Taken from “The Benedictine Handbook.” Chapter 20
“The Ideal of True Reverence in Prayer”
“If in ordinary life we have a favour to ask of someone who has power and authority, we naturally approach that person with due deference and respect. When we come, then, with our requests in prayer before the Lord, who is God of all creation, is it not all the more important that we should approach Him in spirit of real humility and a devotion that is open to Him alone and free from distracting thoughts? We really must be quite clear that our prayer will be heard, not because of the eloquence and length of all we say, but because of the heartfelt repentance and openness of our hearts to the Lord whom we approach. Our prayer should, therefore, be free from all other preoccupations and it should normally be short, although we may well on occasions be inspired to stay longer in prayer through the gift of God’s grace working within us.”

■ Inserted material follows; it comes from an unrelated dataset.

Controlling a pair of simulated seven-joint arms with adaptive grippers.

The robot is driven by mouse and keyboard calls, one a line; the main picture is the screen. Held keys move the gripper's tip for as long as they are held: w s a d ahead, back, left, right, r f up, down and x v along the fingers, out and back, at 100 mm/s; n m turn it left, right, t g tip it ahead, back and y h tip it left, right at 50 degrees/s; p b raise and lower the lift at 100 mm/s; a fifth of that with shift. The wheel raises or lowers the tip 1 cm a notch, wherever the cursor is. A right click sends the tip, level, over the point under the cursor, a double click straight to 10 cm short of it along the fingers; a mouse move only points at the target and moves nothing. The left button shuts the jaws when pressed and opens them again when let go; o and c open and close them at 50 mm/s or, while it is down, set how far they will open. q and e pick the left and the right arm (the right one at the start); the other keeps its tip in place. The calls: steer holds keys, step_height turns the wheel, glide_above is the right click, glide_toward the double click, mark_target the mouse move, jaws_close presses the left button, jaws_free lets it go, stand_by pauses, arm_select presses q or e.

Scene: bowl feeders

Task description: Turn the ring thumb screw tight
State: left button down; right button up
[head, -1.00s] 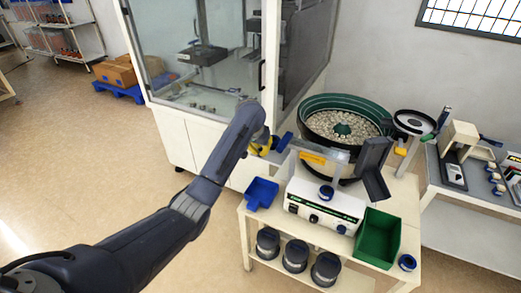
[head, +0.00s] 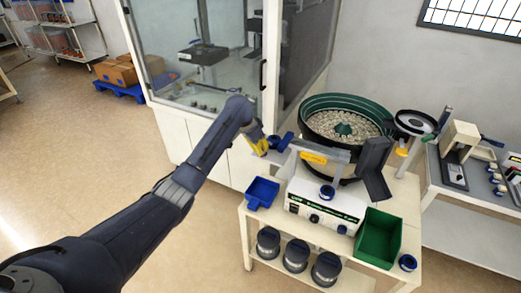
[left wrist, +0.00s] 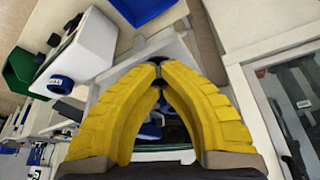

My Note: Most of the time when we think of “reverence in prayer” it is in the bow, the kneel, and placing our hands together. These things do give “reverence.” When I read this, I begin to understand “true reverence in prayer” was going to God void of all distractions. A time set aside for He and I alone. A time calling for my humility and sorrow for my sins. A time which my heart would only be “open” to God.
It was not about how many words I was saying. It was not about the dishwasher which needed to be unloaded, the bills which needed to be paid, or the trip to the doctor that day. It was not about “rush” and “get through.”
Prayer is our very communication with God. It is through our “prayers” in which He answers and communicates with us. When we go to Him, should not He get the same “respect” that we would naturally give a “human being,” if not more? “After all He is God!”